Slap on the equator, Singapore - with 4 million people crowded onto just 647 square kilometres - has become a model city by encouraging home (rather than car) owners. Over 90 per cent of its people own their own homes - a world record - giving them a stake in the city. Only one in ten has a car, keeping air pollution down, with most people relying on excellent public transport. Waste is disposed of meticulously and the city has 2,340 hectares of parks, just under 3,000 hectares of nature reserves and 2,158 hectares of protected watershed, with perhaps the world's only urban tropical rainforest trapping and filtering rainfall to meet half Singapore's water needs.
photo: Topfoto

 

 
         
  Berlin's Reichstag, the seat of the German Parliament, is now a beacon of sustainability as well as of democracy. The historic building, more than a century old, was restored in the 1990s as a herald of the new millennium.
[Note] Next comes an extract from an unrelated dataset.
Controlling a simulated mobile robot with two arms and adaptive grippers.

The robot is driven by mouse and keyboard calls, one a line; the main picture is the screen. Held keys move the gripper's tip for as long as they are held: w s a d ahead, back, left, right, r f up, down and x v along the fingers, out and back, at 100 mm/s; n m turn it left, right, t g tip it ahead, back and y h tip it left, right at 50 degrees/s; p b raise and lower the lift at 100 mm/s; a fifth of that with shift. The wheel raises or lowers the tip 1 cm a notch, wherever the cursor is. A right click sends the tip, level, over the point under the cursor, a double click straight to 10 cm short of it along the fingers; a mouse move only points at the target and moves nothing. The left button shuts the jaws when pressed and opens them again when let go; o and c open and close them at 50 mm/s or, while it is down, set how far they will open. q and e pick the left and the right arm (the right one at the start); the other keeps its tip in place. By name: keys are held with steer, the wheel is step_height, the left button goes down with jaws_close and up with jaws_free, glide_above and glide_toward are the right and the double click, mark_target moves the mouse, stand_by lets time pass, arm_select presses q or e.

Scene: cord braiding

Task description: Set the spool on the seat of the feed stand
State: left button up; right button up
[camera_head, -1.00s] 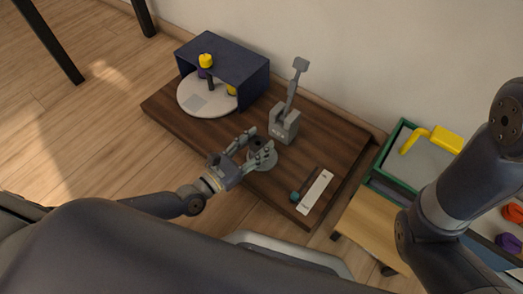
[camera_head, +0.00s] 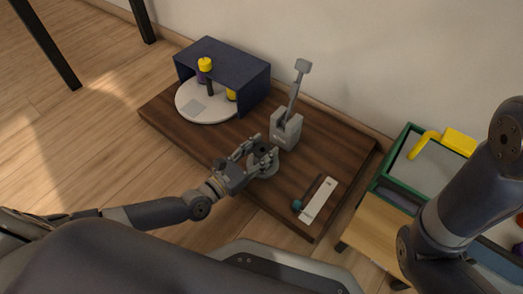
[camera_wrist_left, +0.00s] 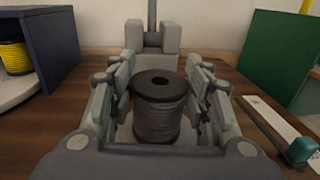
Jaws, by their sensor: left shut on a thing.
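The dark grey spool (camera_wrist_left: 158,105) stands upright between the fingers of my left gripper (camera_wrist_left: 160,98) in the left wrist view, its round hole facing up. The gripper is shut on it. In the head view my left gripper (camera_head: 260,158) is over the front part of the dark wooden board. A round grey base (camera_head: 268,173), which looks like the feed stand, shows partly under the fingers. Its seat is hidden, and I cannot tell whether the spool touches it. My right gripper is out of view.
A grey block with an upright lever (camera_head: 286,130) stands just behind the gripper. A navy cover (camera_head: 225,62) over a white disc (camera_head: 190,104) with yellow-topped spools is at the back left. A white strip (camera_head: 318,202) and a green-rimmed tray (camera_head: 380,180) are on the right.

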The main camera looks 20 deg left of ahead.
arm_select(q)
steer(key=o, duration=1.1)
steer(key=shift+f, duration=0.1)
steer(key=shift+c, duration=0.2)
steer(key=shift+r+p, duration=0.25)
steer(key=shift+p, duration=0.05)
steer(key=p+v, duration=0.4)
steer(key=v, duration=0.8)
It is heated and lit by vegetable oil, burned onsite - reducing carbon dioxide emissions by 94 per cent - and uses energy so sparingly that it acts as a power station for the new government quarter nearby. Its glass cupola - a new landmark for the city - reflects light into the chamber: during the day a moveable shield blocks glare from the sun, but at night it allows light to shine out like a beacon.
photo: VIEW/Dennis Gilbert
   
         
  Water filtration plants are generally pretty boring places - but not the Moos plant in Zurich, even though it was one of the first ferroconcrete buildings to be erected in the Swiss city. When it was put up in 1914, planners gave it a green roof of soil and gravel, to keep the water inside cool. But it is now one of the last remaining examples of the Swiss grasslands left to grow undisturbed, rich in flowers that were typical at the start of the 20th century. Over 175 species - including nine orchids - grow on its three hectares of roofs, and there are even proposals to classify them as a national park.
photo: Stephan Brenneisen, University of Applied Sciences, Wädenswil
   
         
  Right in the middle of North America's most famous city is one of its most important wildlife sites. Central Park, a vast green oasis amid Manhattan's concrete stalagmites, was purposely laid out in the mid 19th century - when New York had only half a million inhabitants - to allow the power of nature to lift citizens' spirits. And how! It is today one of the United States' best birdwatching sites, and was designated an Important Bird Area in 1998. In all, 275 bird species have been recorded there - 192 of them live there all the year round, or are regular visitors - and monarch butterflies stop off there on their long migration south to Mexico.
photo: Sylvia Pollex/Still Pictures
   
         
  Damascus, continuously inhabited since before the time of Abraham, is the world's oldest city, and is still culturally one of its richest. Founded in the 3rd century BC, making it more than 4,000 years old, it has had a dramatic history. It witnessed St Paul's conversion and later escape by being lowered down its walls in a basket, and resisted several failed attempts to take it during the Crusades. It boasts 125 ancient monuments, and in 1979 was inscribed on the list of the planet's most precious places - the UN's World Heritage Sites.
photo: Topfoto
   
         
  Beijing is planning something else to show the world when people flock to the city for the Olympics. By 2006 an entire newly built suburb of the Chinese capital, called Yang Song, will be using a new waste treatment system. Ecosan can separate faeces, urine and wastewater from washing and recycles them all. The water can be reused, the faeces composted for fertilizer or used to produce biogas, and the urine can be tapped for its rich nutrient content: corn grown with urine fertilizer in the United States has grown 50 per cent bigger than normal. China hopes that visitors to the Olympics will spread this new answer to the sanitation crisis around the world.
photo: Ecosan
   
         
 

Critics predicted pandemonium when London first introduced its hotly contested congestion fee in 2003 to control gridlock. Yet soon after the city began charging motorists £5 ($8) to enter central zones on weekdays between 7 am and 6:30 pm, congestion decreased by almost one third and average journey times halved. (Hybrid cars like the Toyota Prius, described on page 9, are exempted). Air pollution is down by 12 per cent, and more than half of Londoners now support the charge. The city now plans to ban the most polluting coaches and lorries altogether, and has started to clean up emissions from its 20,000 famous black cabs.